Robot state and action records
* Start *

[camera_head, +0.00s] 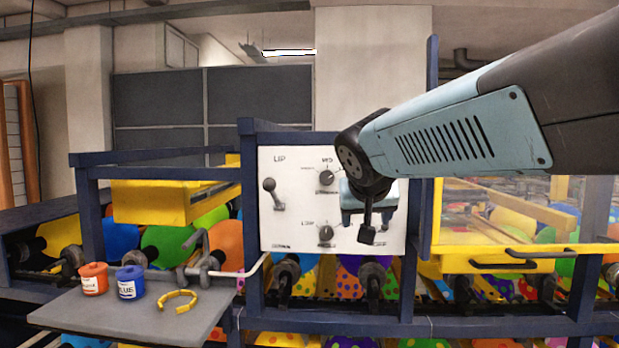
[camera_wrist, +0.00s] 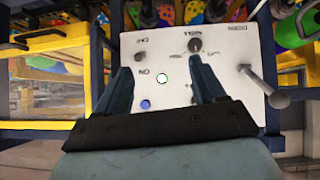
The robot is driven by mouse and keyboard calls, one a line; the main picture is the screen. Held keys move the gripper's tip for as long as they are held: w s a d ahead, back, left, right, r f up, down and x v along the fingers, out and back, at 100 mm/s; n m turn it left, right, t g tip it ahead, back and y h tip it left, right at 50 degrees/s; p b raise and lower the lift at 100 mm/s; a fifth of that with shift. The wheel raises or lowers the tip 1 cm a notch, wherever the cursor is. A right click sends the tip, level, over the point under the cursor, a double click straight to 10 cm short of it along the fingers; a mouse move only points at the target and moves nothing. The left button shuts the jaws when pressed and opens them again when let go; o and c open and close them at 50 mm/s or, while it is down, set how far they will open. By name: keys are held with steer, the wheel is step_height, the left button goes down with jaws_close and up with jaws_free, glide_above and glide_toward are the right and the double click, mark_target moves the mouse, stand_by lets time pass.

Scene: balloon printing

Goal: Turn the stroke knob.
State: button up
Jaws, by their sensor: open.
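A white control panel (camera_head: 300,215) faces me, with an upper dial knob (camera_head: 327,178) and a lower dial knob (camera_head: 326,233). The labels are too blurred to tell which is the stroke knob. My gripper (camera_head: 368,222) is in front of the panel's right half and hides part of it. In the wrist view, which shows the panel upside down, my gripper (camera_wrist: 163,80) is open and empty, its fingers apart. The lower knob (camera_wrist: 195,45) shows just beyond the right fingertip. That finger seems to hide the upper knob. Contact with the panel cannot be told.
A lever (camera_head: 273,193) sticks out on the panel's left; it also shows in the wrist view (camera_wrist: 265,85). A pale button (camera_wrist: 162,78) and a blue button (camera_wrist: 145,104) lie between the fingers. Red (camera_head: 94,278) and blue (camera_head: 131,282) pots stand on a grey shelf (camera_head: 90,313).

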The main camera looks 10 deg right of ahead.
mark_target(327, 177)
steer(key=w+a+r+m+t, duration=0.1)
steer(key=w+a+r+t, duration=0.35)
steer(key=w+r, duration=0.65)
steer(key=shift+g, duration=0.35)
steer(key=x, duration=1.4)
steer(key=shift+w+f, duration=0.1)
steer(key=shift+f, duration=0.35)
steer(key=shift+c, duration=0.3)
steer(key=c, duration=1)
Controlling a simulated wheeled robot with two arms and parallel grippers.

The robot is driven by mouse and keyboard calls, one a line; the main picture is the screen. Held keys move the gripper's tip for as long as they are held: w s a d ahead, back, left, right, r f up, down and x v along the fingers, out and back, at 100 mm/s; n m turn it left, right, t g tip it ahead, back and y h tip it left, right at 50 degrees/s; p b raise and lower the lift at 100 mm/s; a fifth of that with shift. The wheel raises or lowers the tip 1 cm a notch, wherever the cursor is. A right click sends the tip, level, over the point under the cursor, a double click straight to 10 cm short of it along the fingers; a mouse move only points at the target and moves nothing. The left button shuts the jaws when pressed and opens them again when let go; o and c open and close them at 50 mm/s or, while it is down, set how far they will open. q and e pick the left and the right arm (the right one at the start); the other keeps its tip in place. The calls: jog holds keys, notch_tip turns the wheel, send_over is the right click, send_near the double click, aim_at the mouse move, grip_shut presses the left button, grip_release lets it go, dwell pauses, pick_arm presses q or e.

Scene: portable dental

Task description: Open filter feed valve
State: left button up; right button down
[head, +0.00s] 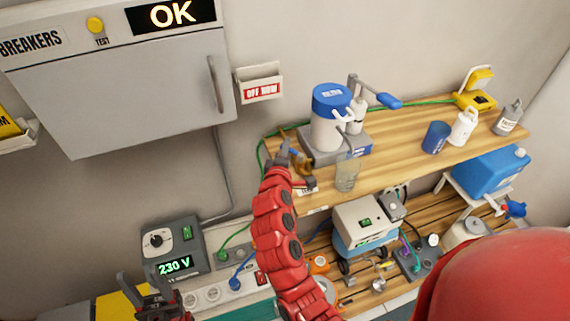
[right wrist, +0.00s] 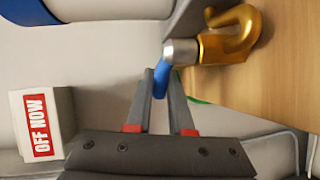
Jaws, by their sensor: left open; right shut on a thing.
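The filter feed valve (right wrist: 228,38) is a brass piece with a silver collar and a blue lever (right wrist: 160,82), seen in the right wrist view. In the head view its brass part (head: 299,163) shows small beside the white filter housing with a blue cap (head: 329,122). My right gripper (head: 284,150) reaches up to the bench's left end. In the right wrist view its fingers (right wrist: 163,82) are shut on the blue lever, one on each side. My left gripper (head: 146,297) is open and empty at the lower left, far from the valve.
A wooden bench (head: 400,152) carries a clear beaker (head: 346,174), a blue cup (head: 436,138) and white bottles. A grey breaker cabinet (head: 130,90) and an "OFF NOW" holder (head: 260,88) are on the wall. Machines crowd the lower shelf.

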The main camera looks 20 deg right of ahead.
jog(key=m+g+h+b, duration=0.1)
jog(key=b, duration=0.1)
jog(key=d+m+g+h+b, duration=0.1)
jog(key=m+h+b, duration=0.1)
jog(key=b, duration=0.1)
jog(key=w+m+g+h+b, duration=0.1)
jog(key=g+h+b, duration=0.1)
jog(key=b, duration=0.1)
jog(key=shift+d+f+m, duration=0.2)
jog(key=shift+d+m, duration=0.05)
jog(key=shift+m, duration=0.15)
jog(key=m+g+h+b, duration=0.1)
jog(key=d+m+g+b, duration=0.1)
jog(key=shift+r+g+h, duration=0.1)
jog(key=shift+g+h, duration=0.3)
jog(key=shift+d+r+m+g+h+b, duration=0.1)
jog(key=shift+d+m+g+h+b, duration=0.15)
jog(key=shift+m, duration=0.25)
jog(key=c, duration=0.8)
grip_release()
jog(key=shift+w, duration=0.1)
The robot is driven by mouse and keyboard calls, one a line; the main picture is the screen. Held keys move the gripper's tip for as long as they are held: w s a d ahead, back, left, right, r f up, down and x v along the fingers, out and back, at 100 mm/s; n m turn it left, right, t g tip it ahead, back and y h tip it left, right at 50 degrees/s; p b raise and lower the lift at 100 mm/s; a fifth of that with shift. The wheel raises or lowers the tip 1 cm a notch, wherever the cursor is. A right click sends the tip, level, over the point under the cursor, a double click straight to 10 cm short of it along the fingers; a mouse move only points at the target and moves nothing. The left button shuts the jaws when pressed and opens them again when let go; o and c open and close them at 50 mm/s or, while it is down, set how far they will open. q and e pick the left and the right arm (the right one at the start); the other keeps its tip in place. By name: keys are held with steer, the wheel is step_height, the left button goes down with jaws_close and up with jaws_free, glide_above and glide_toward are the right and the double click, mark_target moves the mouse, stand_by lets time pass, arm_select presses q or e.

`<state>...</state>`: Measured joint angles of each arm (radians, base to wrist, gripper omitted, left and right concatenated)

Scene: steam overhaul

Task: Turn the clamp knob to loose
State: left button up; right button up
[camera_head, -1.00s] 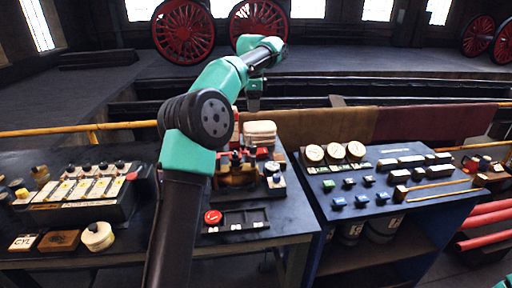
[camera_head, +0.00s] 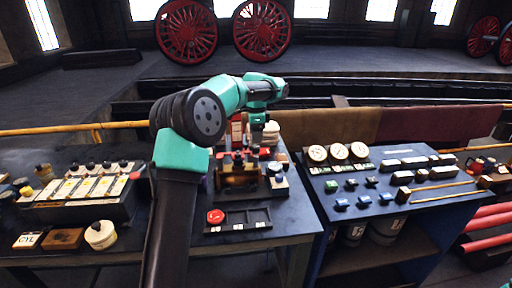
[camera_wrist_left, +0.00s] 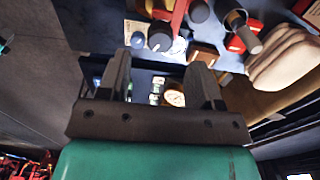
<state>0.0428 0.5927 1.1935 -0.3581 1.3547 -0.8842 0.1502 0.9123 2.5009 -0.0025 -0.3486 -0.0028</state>
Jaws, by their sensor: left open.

* End *

▶ **DIRECTION**:
Copy, from the material, each line that holds the string "Scene".

▶ **EXPECTED ANSWER**:
Scene: balloon printing
Scene: portable dental
Scene: steam overhaul

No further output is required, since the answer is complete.